:: Items listed in a dataset ::

┌──

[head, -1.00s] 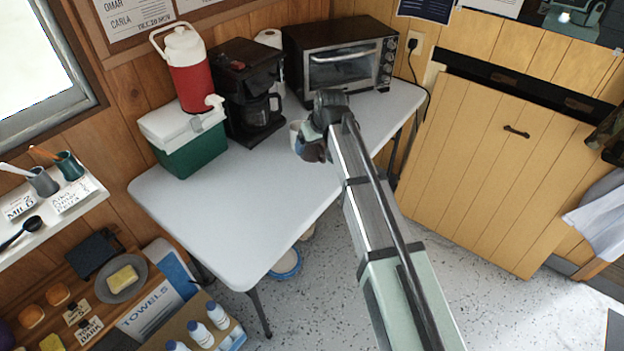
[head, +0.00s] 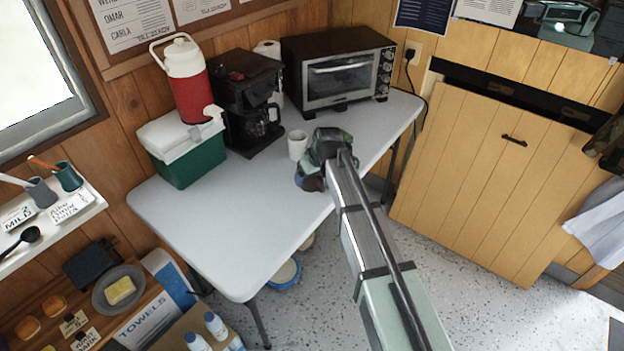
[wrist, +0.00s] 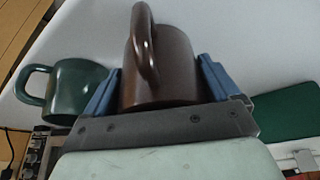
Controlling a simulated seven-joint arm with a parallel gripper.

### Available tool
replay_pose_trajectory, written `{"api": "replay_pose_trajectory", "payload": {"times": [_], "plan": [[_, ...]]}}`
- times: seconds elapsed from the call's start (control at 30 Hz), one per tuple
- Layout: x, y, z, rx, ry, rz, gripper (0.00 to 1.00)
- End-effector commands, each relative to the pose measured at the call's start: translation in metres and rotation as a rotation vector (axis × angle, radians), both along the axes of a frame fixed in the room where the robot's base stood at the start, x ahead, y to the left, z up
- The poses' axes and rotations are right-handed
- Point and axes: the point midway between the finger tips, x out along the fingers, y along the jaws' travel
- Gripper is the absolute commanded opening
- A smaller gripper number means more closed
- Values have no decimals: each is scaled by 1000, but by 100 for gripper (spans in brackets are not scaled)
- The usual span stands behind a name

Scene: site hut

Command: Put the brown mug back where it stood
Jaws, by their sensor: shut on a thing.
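The brown mug (wrist: 172,62) is between the blue fingers of my gripper (wrist: 158,85) in the wrist view, with its handle toward the camera. The gripper is shut on it. In the head view my gripper (head: 310,178) holds the brown mug (head: 313,185) over the front edge area of the white table (head: 230,215), mostly hidden by my arm. I cannot tell whether the mug touches the table.
A green mug (wrist: 74,92) is close beside the left finger in the wrist view. A white mug (head: 298,145) stands just behind my gripper. The coffee maker (head: 247,100), toaster oven (head: 340,70) and green cooler (head: 190,160) line the back. The table's front left is clear.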

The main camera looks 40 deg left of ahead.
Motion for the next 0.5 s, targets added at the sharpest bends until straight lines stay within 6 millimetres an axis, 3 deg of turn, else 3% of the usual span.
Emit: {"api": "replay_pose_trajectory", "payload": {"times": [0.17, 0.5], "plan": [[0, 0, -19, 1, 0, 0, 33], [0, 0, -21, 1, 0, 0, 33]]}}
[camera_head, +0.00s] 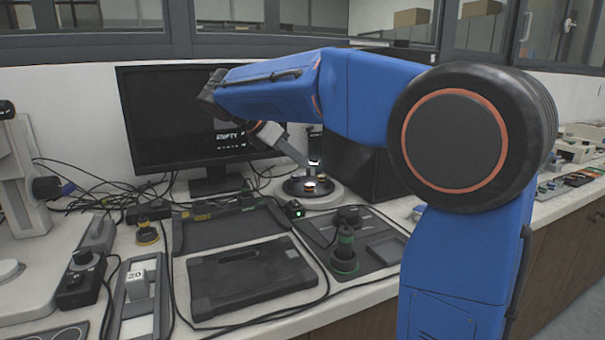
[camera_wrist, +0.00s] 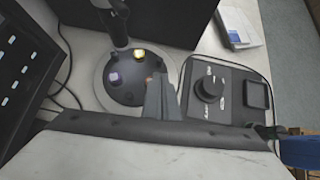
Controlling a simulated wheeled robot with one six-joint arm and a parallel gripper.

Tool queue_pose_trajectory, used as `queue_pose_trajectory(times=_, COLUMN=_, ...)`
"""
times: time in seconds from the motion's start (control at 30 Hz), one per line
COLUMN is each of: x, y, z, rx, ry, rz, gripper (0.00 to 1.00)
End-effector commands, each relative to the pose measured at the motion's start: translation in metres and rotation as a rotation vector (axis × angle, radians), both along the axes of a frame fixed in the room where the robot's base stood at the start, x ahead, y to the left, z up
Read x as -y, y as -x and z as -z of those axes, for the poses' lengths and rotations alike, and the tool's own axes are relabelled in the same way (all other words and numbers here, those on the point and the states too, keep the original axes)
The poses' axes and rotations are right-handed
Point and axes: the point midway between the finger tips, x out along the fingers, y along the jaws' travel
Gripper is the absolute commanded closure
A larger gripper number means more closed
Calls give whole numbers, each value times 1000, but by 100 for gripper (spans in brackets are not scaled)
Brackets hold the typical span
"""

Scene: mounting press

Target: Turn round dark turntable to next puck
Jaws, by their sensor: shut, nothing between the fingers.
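The round dark turntable (camera_head: 297,191) sits on a pale round base at the back of the bench, right of the monitor. It also shows in the wrist view (camera_wrist: 128,91). Several small pucks stand near its rim: a yellowish one (camera_wrist: 140,54), a pale purple one (camera_wrist: 114,76) and a reddish one (camera_wrist: 149,79) beside my fingertips. My gripper (camera_head: 304,161) reaches down from the left toward the turntable, its fingers shut and empty. In the wrist view, the fingers (camera_wrist: 158,80) overlap the turntable's right part. I cannot tell whether they touch a puck or the disc.
A dark press column (camera_wrist: 117,22) stands over the turntable's far side. A monitor (camera_head: 150,110) stands to the left, with loose cables around it. A dark knob panel (camera_wrist: 228,98) lies right of the turntable. A black box (camera_head: 365,175) stands close behind.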

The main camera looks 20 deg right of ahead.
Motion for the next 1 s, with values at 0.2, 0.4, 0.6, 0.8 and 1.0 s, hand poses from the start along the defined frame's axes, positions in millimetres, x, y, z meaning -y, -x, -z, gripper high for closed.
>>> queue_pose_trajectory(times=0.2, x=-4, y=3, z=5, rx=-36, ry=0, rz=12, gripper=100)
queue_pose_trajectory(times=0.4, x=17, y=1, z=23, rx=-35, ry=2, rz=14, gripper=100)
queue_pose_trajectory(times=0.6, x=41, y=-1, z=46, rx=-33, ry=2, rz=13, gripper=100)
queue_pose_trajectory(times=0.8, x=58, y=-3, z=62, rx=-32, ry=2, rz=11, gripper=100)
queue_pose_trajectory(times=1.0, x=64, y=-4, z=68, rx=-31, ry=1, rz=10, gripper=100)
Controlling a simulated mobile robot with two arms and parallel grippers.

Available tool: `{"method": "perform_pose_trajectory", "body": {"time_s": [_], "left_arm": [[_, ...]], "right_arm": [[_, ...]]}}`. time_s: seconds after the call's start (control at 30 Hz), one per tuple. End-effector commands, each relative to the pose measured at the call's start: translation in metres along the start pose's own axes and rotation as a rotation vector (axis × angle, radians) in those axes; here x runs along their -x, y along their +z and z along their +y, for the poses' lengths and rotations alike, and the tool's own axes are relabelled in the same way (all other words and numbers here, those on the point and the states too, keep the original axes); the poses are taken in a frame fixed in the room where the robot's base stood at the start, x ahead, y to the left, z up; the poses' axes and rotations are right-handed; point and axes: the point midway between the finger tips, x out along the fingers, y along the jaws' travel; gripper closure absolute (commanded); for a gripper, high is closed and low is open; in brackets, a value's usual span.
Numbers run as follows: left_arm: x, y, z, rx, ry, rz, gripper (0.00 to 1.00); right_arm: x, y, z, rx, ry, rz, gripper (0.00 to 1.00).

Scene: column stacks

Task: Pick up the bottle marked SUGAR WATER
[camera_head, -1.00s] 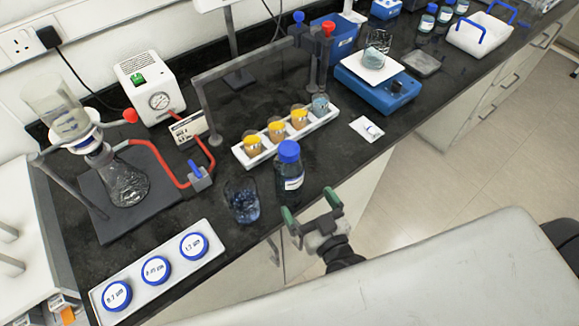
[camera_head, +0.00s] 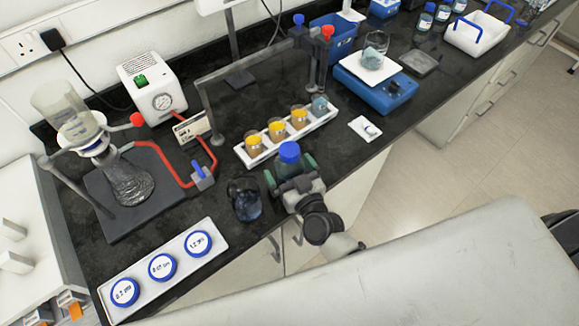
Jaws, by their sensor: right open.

└──

Stop after the line containing "Command: Put the": copy the records exactly from the first line up to there, leaving pictures out.

[head, -1.00s] 
[head, +0.00s] 
[wrist, +0.00s] 
Controlling a simulated seven-joint arm with a parallel gripper.

### Available tool
replay_pose_trajectory, written `{"api": "replay_pose_trajectory", "payload": {"times": [_], "plan": [[_, ...]]}}`
- times: seconds elapsed from the call's start (control at 30 Hz), one per tuple
- Layout: x, y, z, rx, ry, rz, gripper (0.00 to 1.00)
- End-effector commands, each relative to the pose measured at the call's start: translation in metres and rotation as a rotation vector (axis × angle, radians), both along the axes of a frame fixed in the room where the robot's base stood at the start, x ahead, y to the left, z up
- The poses' axes and rotations are right-handed
- Point and axes: the point midway between the finger tips, x out along the fingers, y along the jaws' travel
- Gripper is the absolute commanded opening
- A smaller gripper number means more closed
- Values have no decimals: each is scaled by 1000, but by 100 for gripper (spans in brackets are not scaled)
- The usual span stands behind a name

Scene: site hut

Command: Put the brown mug back where it stood

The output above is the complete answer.